SHORT EXERCISE –
Extract and list every line that contains the word "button".

AVAILABLE DATA –
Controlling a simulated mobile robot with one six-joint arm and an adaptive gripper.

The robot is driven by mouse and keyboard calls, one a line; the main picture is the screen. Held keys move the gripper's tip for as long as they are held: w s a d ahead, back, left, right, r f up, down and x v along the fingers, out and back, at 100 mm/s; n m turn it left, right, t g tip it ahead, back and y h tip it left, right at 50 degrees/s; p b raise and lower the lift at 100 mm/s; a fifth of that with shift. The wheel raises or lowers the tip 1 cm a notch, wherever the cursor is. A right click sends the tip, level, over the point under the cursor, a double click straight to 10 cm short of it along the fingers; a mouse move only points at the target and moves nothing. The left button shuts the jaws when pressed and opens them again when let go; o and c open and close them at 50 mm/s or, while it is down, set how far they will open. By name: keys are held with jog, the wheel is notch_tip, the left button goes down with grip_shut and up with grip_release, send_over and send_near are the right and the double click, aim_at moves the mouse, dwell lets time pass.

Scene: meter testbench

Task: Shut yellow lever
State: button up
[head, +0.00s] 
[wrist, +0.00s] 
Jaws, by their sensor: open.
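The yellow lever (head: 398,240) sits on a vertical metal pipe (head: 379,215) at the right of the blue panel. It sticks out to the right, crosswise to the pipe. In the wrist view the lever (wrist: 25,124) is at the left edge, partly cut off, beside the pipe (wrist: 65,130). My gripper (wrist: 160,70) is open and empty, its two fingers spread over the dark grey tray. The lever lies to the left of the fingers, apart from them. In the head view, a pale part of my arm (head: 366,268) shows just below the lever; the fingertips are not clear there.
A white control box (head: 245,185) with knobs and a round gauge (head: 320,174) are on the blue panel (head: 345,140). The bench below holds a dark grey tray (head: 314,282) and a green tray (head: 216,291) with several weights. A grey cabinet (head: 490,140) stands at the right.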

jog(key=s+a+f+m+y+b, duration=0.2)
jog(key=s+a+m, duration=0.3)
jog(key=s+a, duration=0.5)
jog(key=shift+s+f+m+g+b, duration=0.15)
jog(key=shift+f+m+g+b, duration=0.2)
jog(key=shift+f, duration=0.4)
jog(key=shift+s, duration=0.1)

RESPONSE –
The robot is driven by mouse and keyboard calls, one a line; the main picture is the screen. Held keys move the gripper's tip for as long as they are held: w s a d ahead, back, left, right, r f up, down and x v along the fingers, out and back, at 100 mm/s; n m turn it left, right, t g tip it ahead, back and y h tip it left, right at 50 degrees/s; p b raise and lower the lift at 100 mm/s; a fifth of that with shift. The wheel raises or lowers the tip 1 cm a notch, wherever the cursor is. A right click sends the tip, level, over the point under the cursor, a double click straight to 10 cm short of it along the fingers; a mouse move only points at the target and moves nothing. The left button shuts the jaws when pressed and opens them again when let go; o and c open and close them at 50 mm/s or, while it is down, set how far they will open. By name: keys are held with jog, the wheel is notch_tip, the left button goes down with grip_shut and up with grip_release, send_over and send_near are the right and the double click, aim_at moves the mouse, dwell lets time pass.
State: button up

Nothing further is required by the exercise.